Abstract

In this paper, drawing upon a wide range of unpublished archival sources, I present a detailed reconstruction of Fountain Court and its residents, William and Catherine Blake during the period William and Catherine Blake were resident at No. 3 Fountain Court (c. 1820–27). The paper presents important new information concerning the society and milieu in Fountain Court and its neighbourhood during 1820–27. This fresh archival evidence enables us to identify and precisely locate for the first time the ’humble but respectable’ fellow lodgers and neighbours living in Fountain Court during William and Catherine Blake’s period of residence, and provides a detailed picture of life in the Blakes’ neighbourhood during this period, and of trades conducted in the court, as well as the close familial and social relationships existing between a number of households immediately surrounding the Blakes’ residence.

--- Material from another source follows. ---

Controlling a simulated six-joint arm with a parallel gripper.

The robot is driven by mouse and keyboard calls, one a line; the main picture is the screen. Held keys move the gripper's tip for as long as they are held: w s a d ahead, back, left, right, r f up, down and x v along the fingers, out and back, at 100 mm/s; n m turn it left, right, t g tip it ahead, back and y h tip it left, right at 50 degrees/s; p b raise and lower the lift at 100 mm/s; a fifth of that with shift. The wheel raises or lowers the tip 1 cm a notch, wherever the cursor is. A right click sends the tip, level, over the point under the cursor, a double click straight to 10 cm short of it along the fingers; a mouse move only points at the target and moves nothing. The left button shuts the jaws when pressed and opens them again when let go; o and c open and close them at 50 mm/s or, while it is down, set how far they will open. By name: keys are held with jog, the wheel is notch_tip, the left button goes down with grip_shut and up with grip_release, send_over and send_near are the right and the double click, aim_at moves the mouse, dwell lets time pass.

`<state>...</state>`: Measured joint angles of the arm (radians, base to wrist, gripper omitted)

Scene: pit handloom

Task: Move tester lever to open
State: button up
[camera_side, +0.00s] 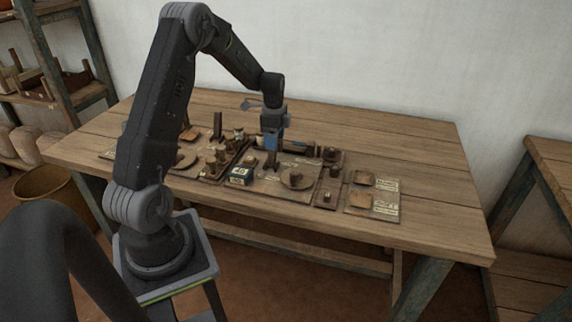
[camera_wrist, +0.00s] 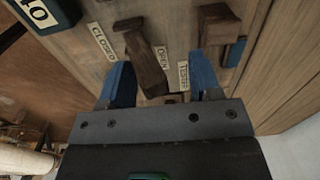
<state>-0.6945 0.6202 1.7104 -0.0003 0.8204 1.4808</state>
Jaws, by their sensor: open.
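The tester lever (camera_wrist: 145,57) is a dark brown wooden bar with a wider head at its upper end in the wrist view. It lies between the CLOSED label (camera_wrist: 103,42) on its left and the OPEN label (camera_wrist: 162,57) on its right. The TESTER label (camera_wrist: 184,76) is farther right. My gripper (camera_wrist: 161,62) is open, with one blue finger on each side of the lever; I cannot tell whether either touches it. In the side view my gripper (camera_side: 271,164) points down low over the boards, and the lever cannot be made out there.
A dark wooden block (camera_wrist: 219,24) stands near the right finger. A box marked 40 (camera_wrist: 40,12) is at the upper left; it also shows in the side view (camera_side: 240,176). The table's right end (camera_side: 440,190) is clear.

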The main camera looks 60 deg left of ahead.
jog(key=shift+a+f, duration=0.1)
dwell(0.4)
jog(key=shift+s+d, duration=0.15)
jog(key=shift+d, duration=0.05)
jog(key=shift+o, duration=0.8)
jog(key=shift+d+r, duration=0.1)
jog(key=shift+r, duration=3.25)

Such relationships provide a context for William and Catherine’s own relationships with their brother-in-law and landlord at 3 Fountain Court, Henry Banes and his wife Sarah Banes (née Boucher) and two of their neighbours and fellow lodgers in the court, the carver and gilder John George Lohr, and Blake’s employer and fellow artist John Barrow. The Blakes’ last residence was not in a sleepy, forgotten backwater, as some contemporary accounts and later biographers appear to suggest. As my paper demonstrates, Fountain Court in the 1820s, leading directly off the Strand, a major commercial thoroughfare of the largest metropolis of the period, was comprised of a small community, thriving with social and commercial activity. The reconstruction provides a detailed immediate context in which to view afresh William and Catherine’s years living and working in Fountain Court.